Preschoolers, emotions and play
Preschoolers are learning more about emotions all the time, especially during play.
Play is the natural way children learn and develop. Play gives preschoolers a chance to express their feelings and practise managing them.
What to expect from preschoolers and emotions
At around 3-4 years your preschooler will probably:
- use words to describe basic feelings like sad, happy, angry and excited
- feel sorry and understand she should apologise when she has done something wrong – although you’ll probably need to give plenty of reminders
- feel generous and show that she understands the idea of sharing – but don’t expect her to share all the time.
At 4-5 years, your preschooler will probably:
- use words to describe more complex feelings like frustration, annoyance and embarrassment, particularly if you’ve been encouraging him to do this
- hide the truth about something if he feels guilty, embarrassed or frightened. He might even say ‘I didn’t do it’ even when he did
- be better at managing strong emotions like anger, frustration and disappointment and have fewer tantrums
- be very attached to you – for example, your child might feel anxious about going somewhere unfamiliar, like a birthday party.
By the time she’s five, your child will probably:
- use words to describe complex feelings like disappointment, guilt and jealousy
- be more aware of her feelings towards others and act on them – for example, your child might be kind to friends and family and want to help you more
- try hard to follow the rules to avoid getting in trouble
- have more patience when she’s waiting for things.
Play ideas to encourage preschooler emotions
Playing with you and with other children helps preschoolers explore and understand their feelings. Here are some play tips for you and your child:
- Give your child opportunities for messy play, like playing with sand, mud or paints. This is a great way for children to express feelings like happiness or sadness.

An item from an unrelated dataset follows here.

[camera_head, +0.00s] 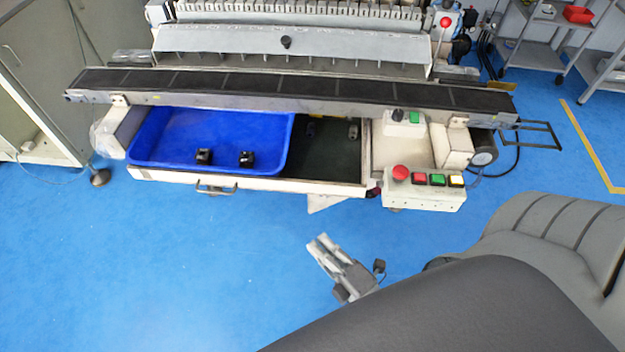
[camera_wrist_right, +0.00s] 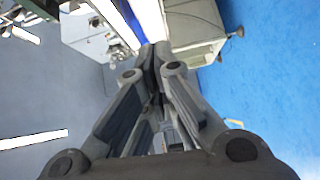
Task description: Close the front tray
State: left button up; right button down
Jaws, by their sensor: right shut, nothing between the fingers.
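The front tray (camera_head: 320,187) is a white drawer pulled out from under the machine's dark conveyor ledge. Its metal handle (camera_head: 216,190) sits left of the middle of the front panel. My right gripper (camera_head: 322,245) is shut and empty, in front of the tray, right of the handle and apart from the panel in the picture. Its closed fingers (camera_wrist_right: 155,55) also show in the right wrist view. My left gripper is not in view.
Two small black parts (camera_head: 246,159) lie in the blue bin. A control box (camera_head: 424,192) with a red knob and coloured buttons stands right of the tray. A grey cabinet (camera_head: 35,110) is at the left. The blue floor before the tray is clear.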

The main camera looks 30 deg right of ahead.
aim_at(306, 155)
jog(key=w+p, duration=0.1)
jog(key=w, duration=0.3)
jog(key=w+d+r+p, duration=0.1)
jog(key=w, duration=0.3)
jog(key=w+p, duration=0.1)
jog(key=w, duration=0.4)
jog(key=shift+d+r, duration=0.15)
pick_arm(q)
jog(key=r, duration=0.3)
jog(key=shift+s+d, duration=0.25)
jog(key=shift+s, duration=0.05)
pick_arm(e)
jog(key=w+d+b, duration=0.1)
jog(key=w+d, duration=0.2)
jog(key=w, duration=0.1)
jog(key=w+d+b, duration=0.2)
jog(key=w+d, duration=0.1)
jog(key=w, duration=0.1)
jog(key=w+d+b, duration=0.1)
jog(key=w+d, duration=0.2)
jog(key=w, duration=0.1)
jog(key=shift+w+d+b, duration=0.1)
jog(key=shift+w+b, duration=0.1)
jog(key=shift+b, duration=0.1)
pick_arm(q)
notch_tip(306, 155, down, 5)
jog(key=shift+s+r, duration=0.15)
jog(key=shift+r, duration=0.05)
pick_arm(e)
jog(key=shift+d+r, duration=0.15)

- Look for imaginative and creative ways for your child to play. Your child could act out feelings with puppets or toys, or use old clothes for dress-ups and pretend play. For example, your preschooler could pretend to be kind and concerned like a teacher or a doctor.
- Take your child outside to play in a park or open area with lots of space for running, tumbling and rolling. This can help your child let out emotions.
- Encourage your child to paint and draw as a way of expressing himself. Painting and drawing can soothe and calm your child if he’s frustrated or sad.
- Encourage your child to jump around and ‘act out’ music or make music with simple instruments.
- Read stories that feature characters who are experiencing similar situations and emotions to your child. This can really help your child understand new emotions like grief about the death of a pet or worry about starting school.
- Give your child chances to play with children of all ages. By playing with other children, your child can learn how to recognise, manage and respond to emotions.
Your child might find it easier to express feelings if she feels in charge. Letting your child choose what and how to play can help with this.